Based on these common bricks of Brahma Sūtras, Gītā and Upaniṣads, “three major Vedānta schools” build three different theories, of which tattvavādīs think theirs is the best. Advaitins do not consider themselves defeated in any sense, btw, and Śrī Vaiṣṇavas probably were dragged into this grouping without asking.

Anyway, next there’s an objection to what looks like a story of Lord Caitanya appearing to Madhvācārya in a dream, which is told by Bhaktivinoda Ṭhākura in Navadvīpa Dhāma Māhātmya. Or maybe they mean something else – they do not say what exactly it is they are objecting to here. They basically say that because their own biographies of Śrīla Madhvācārya do not mention any such dreams they must be untrue. Fair enough, but that is not enough to claim that it would have been impossible and that absence of their records disproves Lord Caitanya’s divinity.

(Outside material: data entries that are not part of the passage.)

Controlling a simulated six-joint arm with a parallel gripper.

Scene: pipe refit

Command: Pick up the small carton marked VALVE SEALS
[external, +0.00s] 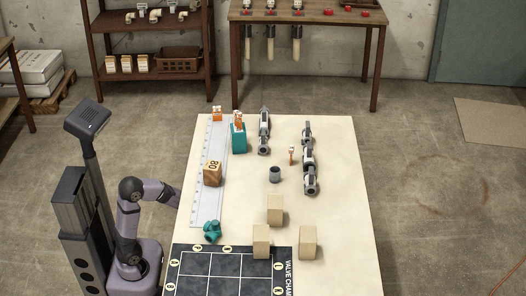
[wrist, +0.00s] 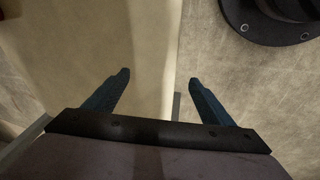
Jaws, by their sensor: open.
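No label reading VALVE SEALS is legible. Small orange-and-white cartons stand in the external view: one (external: 217,114) at the far end of the ruler strip, one (external: 238,121) on or against a teal block (external: 239,138). A smaller orange-and-white item (external: 291,154) stands mid-table. I cannot tell which is the named carton. In the wrist view my gripper (wrist: 159,77) is open with nothing between its fingers, over plain beige surfaces. In the external view my arm is folded left of the table, and its gripper is not clearly visible.
Grey pipe fittings (external: 309,158), a dark cup (external: 275,174) and plain blocks (external: 274,209) stand to the right. The table's right side (external: 345,215) is clear.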

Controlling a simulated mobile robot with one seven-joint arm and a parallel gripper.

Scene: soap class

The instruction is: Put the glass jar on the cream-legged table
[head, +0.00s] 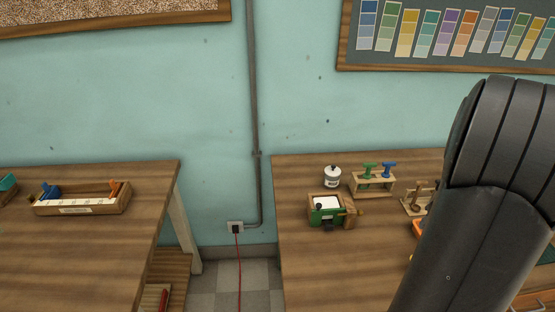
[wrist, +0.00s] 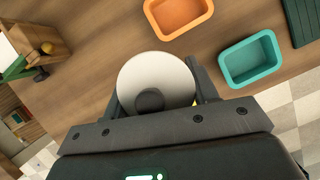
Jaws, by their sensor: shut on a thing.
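My gripper (wrist: 154,90) is shut on a round, white-topped thing with a dark knob, taken as the glass jar (wrist: 157,70). It is seen from above between the two fingers; its sides are hidden. In the head view my dark arm covers the right side, and neither the gripper nor the held jar shows. The cream-legged table (head: 85,252) is at the left in the head view, with a wooden top and a pale leg (head: 183,232) at its right end.
The left table carries a wooden tray (head: 82,208) with blue and orange items near its back; its front is bare. A floor gap with a red cord (head: 239,265) separates it from the right table (head: 300,270). Orange (wrist: 180,28) and teal (wrist: 250,80) trays lie near my gripper.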

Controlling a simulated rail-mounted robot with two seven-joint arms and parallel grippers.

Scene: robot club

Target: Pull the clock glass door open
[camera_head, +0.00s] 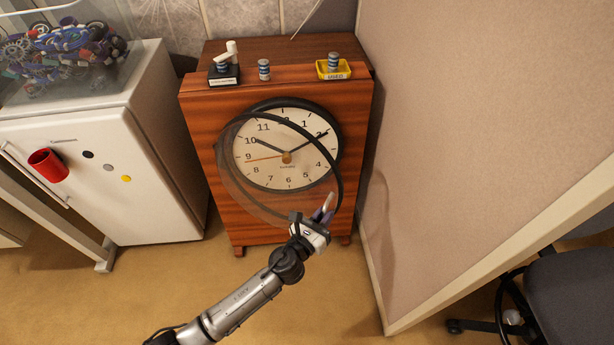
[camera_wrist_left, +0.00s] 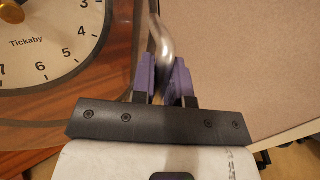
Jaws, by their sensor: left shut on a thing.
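The clock (camera_head: 277,155) is a round white dial set in the front of a wooden cabinet. Its round glass door (camera_head: 341,168), with a black rim, stands out from the dial, partly open. A metal handle (camera_head: 329,199) is at the rim's lower right. My left gripper (camera_head: 323,214) is shut on this handle. In the left wrist view, the purple fingers (camera_wrist_left: 166,82) close on both sides of the curved metal handle (camera_wrist_left: 163,45), with part of the dial (camera_wrist_left: 40,45) to the left. My right gripper is not in view.
A beige partition (camera_head: 450,120) stands close on the right. On the cabinet top are a black tray (camera_head: 224,81), a battery (camera_head: 264,69) and a yellow tray (camera_head: 328,75). A white fridge (camera_head: 95,180) with a red cup (camera_head: 48,165) is left. A chair (camera_head: 575,295) is lower right.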

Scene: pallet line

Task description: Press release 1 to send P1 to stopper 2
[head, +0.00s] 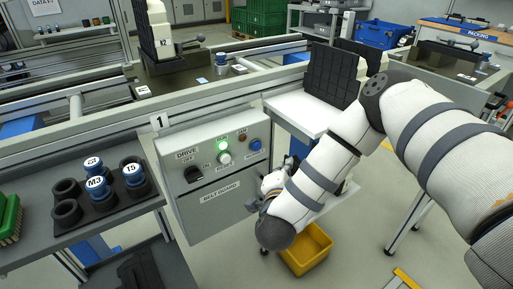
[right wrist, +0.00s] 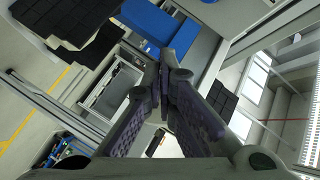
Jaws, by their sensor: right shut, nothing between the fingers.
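A grey control box (head: 215,180) hangs on the front of the line below a sign "1" (head: 159,123). It carries a DRIVE switch (head: 193,174), a lit green lamp (head: 222,142), a pale knob (head: 224,158) and a blue button (head: 254,145). I cannot read which control is release 1. A dark pallet (head: 180,74) sits on the line behind the box; I cannot read a P1 mark. My right gripper (head: 271,183) is near the box's lower right side, partly hidden by my wrist. Its fingers meet, empty, in the right wrist view (right wrist: 165,78). My left gripper is out of view.
A grey cart (head: 110,238) with blue-capped parts stands left of the box. A yellow bin (head: 306,250) is on the floor below my right arm. A white shelf (head: 300,112) with black blocks (head: 333,75) stands to the right of the box.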

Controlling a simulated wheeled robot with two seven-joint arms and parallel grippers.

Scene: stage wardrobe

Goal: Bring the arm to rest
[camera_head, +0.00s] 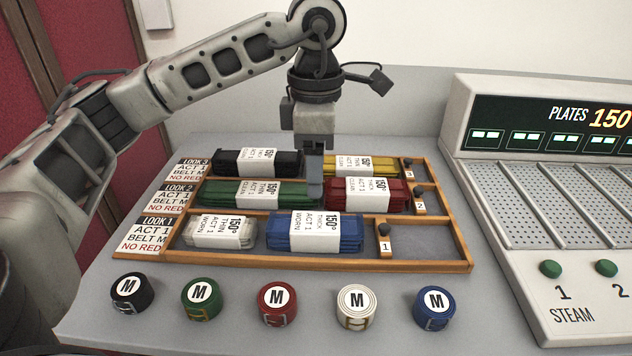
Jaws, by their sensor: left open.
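My left arm comes in from the left and arches over the table. My left gripper (314,172) points straight down over the wooden rack (300,266), above the middle row between the green bundle (262,199) and the red bundle (367,195). It is open, with nothing visible between its fingers; one finger hides part of the other. Whether its tips touch the bundles cannot be told. My right gripper is not in view.
The rack also holds black (257,162), yellow (360,166), white (219,232) and blue bundles (314,232). Several rolled belts, such as the red one (277,303), line the table's front. A steam plate machine (560,205) stands right. Row cards (145,236) lie left.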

I have to check, but quite often Lord Caitanya explicitly prohibited people He revealed Himself to from disclosing it to others. That would explain why Madhvācārya did not share this dream with anyone. It doesn’t prove that it, indeed, happen, but that is the matter with our own authorities. We accept them and tattvavādīs don’t, no big deal. Accusing Bhaktivinoda Ṭhākura of fabricating false stories IS a big deal, however, and a real vaiṣṇava would have threaded here carefully. This once again shows that our objectors are more of mental speculators than devotees.

I thought I would finish this section today but, alas, it was not to be. There are a few more points there I must leave for another day.